Cartoon by David Horsey. Reprinted with permission, Seattle Post-Intelligencer.

Sheila Tate, President, Powell Tate, and former press secretary: “I’ve had the field producer for a major network come to me in September of the election year and say, ‘George Bush will not be on our network tonight because he didn’t throw red meat.’ This meant he didn’t attack Michael Dukakis. He gave a significant speech on education. [And] at that point in the campaign it was vitally important to be on television every night.
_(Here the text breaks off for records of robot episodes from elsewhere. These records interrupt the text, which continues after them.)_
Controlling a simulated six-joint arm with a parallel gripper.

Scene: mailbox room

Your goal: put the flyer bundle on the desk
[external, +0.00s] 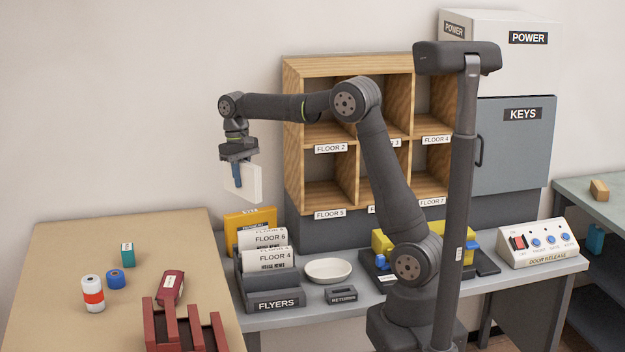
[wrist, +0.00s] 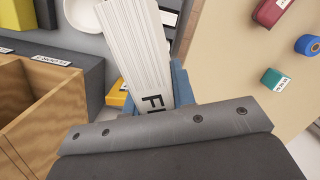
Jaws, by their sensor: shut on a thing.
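The flyer bundle (external: 253,184) is a white stack with printed letters on its edge, seen more closely in the wrist view (wrist: 135,45). My gripper (external: 238,175) is shut on it and holds it in the air, above and behind the flyers rack. The blue fingers (wrist: 181,84) press on the bundle's sides. The tan desk (external: 75,245) is at the left, lower than the bundle and to its left in the external view. In the wrist view the desk (wrist: 225,65) lies right of the bundle, which stays clear of its surface.
A black flyers rack (external: 275,302) with white bundles stands on the grey counter (external: 330,310), beside a white bowl (external: 328,271). On the desk are a red-banded roll (external: 93,294), blue tape (external: 116,279), a teal box (external: 127,253), a maroon item (external: 172,287) and a red slotted rack (external: 185,328).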

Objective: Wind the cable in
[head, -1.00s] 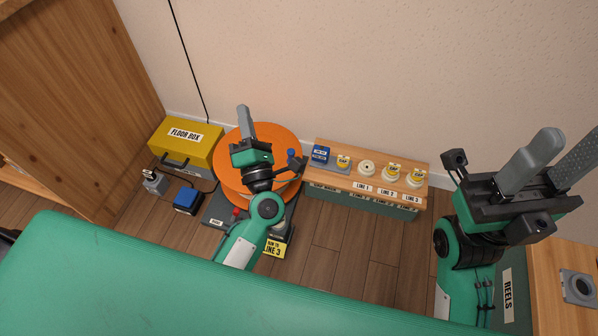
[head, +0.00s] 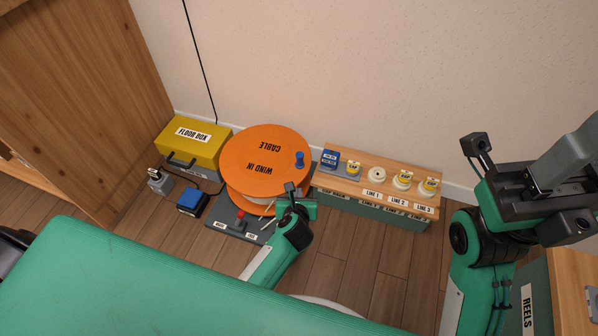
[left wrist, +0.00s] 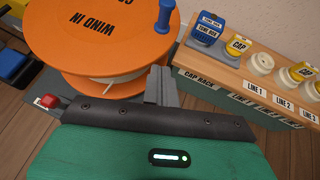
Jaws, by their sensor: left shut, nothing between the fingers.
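The orange reel (head: 262,150), marked "WIND IN" and "CABLE", lies flat on a dark base. A blue crank knob (head: 300,160) stands up near its right edge, and also shows in the left wrist view (left wrist: 165,16). Pale cable (left wrist: 122,84) shows on the drum under the top disc. A red-knobbed lever (head: 240,216) stands on the base in front. My left gripper (head: 291,190) is shut and empty at the reel's front right, apart from the knob. My right gripper (head: 580,155) is open at the far right, partly cut off.
A yellow floor box (head: 192,143) and a blue block (head: 192,202) stand left of the reel. The cap rack (head: 420,210), with caps and line labels, stands close on the right. A green surface (head: 150,275) fills the front. Wooden floor is bare before the rack.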

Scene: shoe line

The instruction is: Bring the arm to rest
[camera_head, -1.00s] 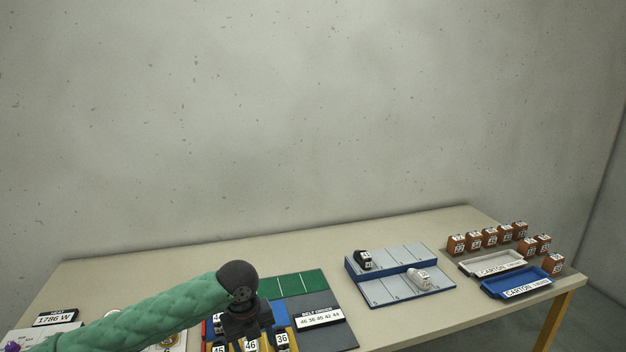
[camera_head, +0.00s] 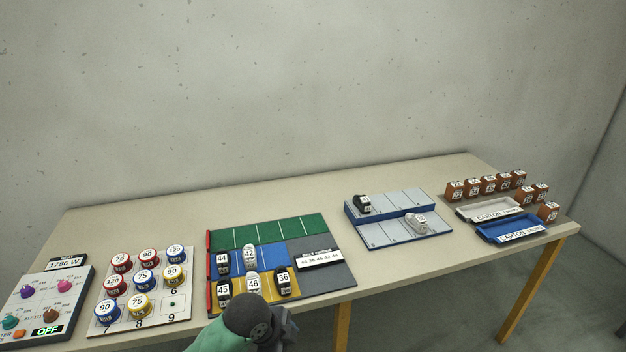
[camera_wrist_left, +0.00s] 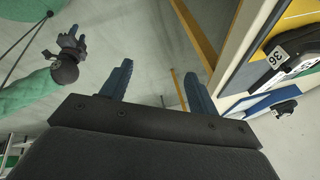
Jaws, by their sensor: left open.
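My left gripper (camera_wrist_left: 157,90) is open, with nothing between its two blue fingers in the left wrist view. In the head view its dark wrist is at the bottom, at the table's front edge, and its fingers are not clear. The green arm behind it is mostly out of frame. My right gripper (camera_wrist_left: 74,40) shows small at the upper left of the left wrist view, out over the floor; its jaw gap is too small to judge.
The table (camera_head: 400,172) holds a coloured board (camera_head: 265,237) with several numbered shoes just beyond my left wrist. A panel of numbered cans (camera_head: 178,305) and a control box (camera_head: 76,290) stand left. A grey-blue rack (camera_head: 385,233), trays (camera_head: 512,228) and brown boxes (camera_head: 490,184) stand right.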

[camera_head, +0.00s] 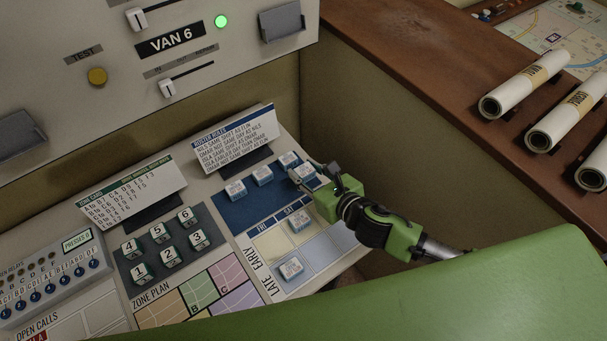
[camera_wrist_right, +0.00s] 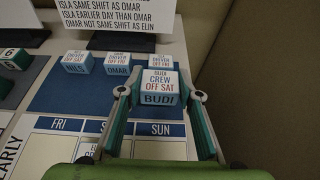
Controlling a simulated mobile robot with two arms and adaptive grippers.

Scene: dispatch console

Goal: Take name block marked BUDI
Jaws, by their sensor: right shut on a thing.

“Actually it’s even important what your place is on the show. It affects numbers. It’s just bizarre but it does. And so it doesn’t take more than a few episodes like that to realize that the candidate is being told by television, ‘If you want to be on, start throwing the red meat. Start attacking because you’re not going to be on otherwise.’ And then you might not get elected and you might not have a chance to put all these policies into effect. It’s an ugly process. It really is. I wouldn’t want to go through it again, frankly. Television has an enormous amount of power over elections.”

Judy Woodruff, Anchor and senior correspondent, CNN: “I certainly can’t speak for all of television, but clearly that has been and continues to be a real problem for those of us in television who cover politics. In the heat of the presidential campaign, when we’re vying to see who gets on the air, unless you work specifically for a political program like ‘Inside Politics’ you’re competing with everything else going on in the world and you are concerned about keeping an audience. And those are very real concerns.”

Susan Page, White House Bureau Chief, USA Today: “We’ve got a presidential candidate now in Bill Bradley who’s trying not to follow the traditional way of getting attention. Gore makes a charge, and he declines to respond. He’s going about this his own way and a different way than throwing red meat. We’ll see. I mean, he’s had some success so far, unexpectedly. We’ll see how he does. I wonder also—while television is, of course, enormously powerful—if the profusion of outlets both on cable and C-SPAN and the Internet don’t dilute that somewhat and make it less important what one field producer for one network can do, even if it’s one of the three major networks. It seems to me that the ability they had in 1980, for instance, to really just hold in the palm of their hand a great portion of the American audience is now diminished. That hand is open now, and there are a lot of different places that matter.”

Michael Kelly, Editor in Chief, National Journal: “I wanted to pick up on a point about this power of television and its power to shape campaigns and so on. I think that’s true. But I think one reason it is true or one thing that’s happened that I’d love to see changed in print coverage, in writers’ coverage of presidential elections. It seems to me as if at times we in the writing business have, in covering things that happen, whether it’s politics or in war, that we have almost made some kind of collective decision that television does that job of describing for us. That the camera is so much better at capturing the physicality of something, the event, its reality, that a writer’s chief job is not to describe it, not to paint a picture, a narrative in the way that writers used to. I think this is wrong. I think the camera does not tell the truth, and a writer’s nuanced description can much better capture the truth.

“If you ask the question about why people tune out what we do and why they’re not focused, I think our abandonment of that kind of reporting—our self-conscious narrative descriptive coverage of an event, whether it be political or something else—by a good feature writer in the local paper, robs our readers of a lot of the pleasure of reading about politics. When you hear Alan Simpson talk about the political scene that he’s been part of, there’s a real texture there. And there’s a real sort of vibrant joy and even savage joy to politics. There’s a lot of pleasure in this. We used to have, I think, more writers who understood that part of the business, not the whole business, but part of the business of writing about politics was in a sense to be a dispatch writer. Like you were out covering a war. And to file that kind of evocative textured writing. A certain restoration of that might restore some public interest.”